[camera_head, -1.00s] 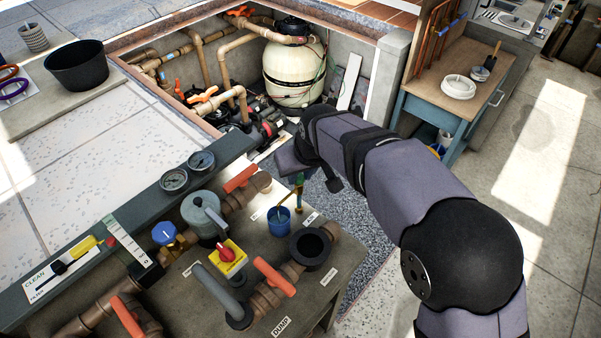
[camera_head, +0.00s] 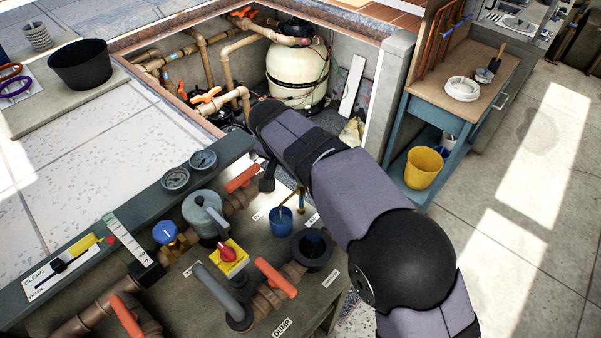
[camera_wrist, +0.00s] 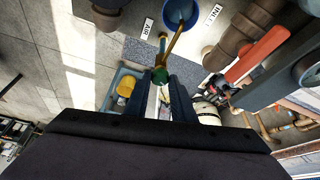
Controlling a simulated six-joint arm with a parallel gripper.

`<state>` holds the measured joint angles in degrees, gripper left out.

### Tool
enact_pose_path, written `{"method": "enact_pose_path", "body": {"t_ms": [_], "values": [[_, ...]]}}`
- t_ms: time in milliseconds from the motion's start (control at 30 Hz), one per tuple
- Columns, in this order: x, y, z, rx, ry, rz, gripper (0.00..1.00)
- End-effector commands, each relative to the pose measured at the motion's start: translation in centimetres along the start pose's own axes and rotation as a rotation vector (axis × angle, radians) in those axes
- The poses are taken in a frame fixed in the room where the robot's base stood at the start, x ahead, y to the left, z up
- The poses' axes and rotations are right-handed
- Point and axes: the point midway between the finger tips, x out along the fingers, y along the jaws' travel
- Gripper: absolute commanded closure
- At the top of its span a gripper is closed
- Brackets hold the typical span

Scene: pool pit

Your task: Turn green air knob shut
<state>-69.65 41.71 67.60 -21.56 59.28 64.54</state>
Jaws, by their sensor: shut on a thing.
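The small green air knob (camera_wrist: 160,75) shows in the wrist view between the tips of my gripper's two dark fingers. My gripper (camera_wrist: 161,84) is shut on it. A thin brass stem or pipe (camera_wrist: 174,42) runs from beside the knob towards a blue cup (camera_wrist: 180,12). In the head view the brass fitting (camera_head: 301,201) stands right of the blue cup (camera_head: 281,221), near the label AIR (camera_head: 313,220). The upper part of the fitting and the knob are hard to make out there. My forearm covers much of the area behind it.
Orange valve handles (camera_head: 242,178), a grey domed housing (camera_head: 204,213), a red-and-yellow switch (camera_head: 230,256) and a dark open-topped fitting (camera_head: 312,249) crowd the bench. The pit with the cream tank (camera_head: 297,75) lies behind. A yellow bucket (camera_head: 424,167) sits under the workbench at right.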

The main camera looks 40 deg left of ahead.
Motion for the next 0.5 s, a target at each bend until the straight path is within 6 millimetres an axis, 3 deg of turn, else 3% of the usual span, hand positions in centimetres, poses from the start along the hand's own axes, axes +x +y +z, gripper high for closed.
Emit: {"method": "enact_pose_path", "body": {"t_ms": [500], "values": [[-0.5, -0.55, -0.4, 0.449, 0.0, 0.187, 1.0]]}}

==================================================

- _Task brief_: From the line that contains "- Point and" through the line that contains "<state>-69.65 41.71 67.60", reproduce every line exactly, both end lines included.

- _Response below_:
- Point and axes: the point midway between the finger tips, x out along the fingers, y along the jaws' travel
- Gripper: absolute commanded closure
- At the top of its span a gripper is closed
- Brackets hold the typical span

Scene: pool pit

Your task: Turn green air knob shut
<state>-69.65 41.71 67.60 -21.56 59.28 64.54</state>

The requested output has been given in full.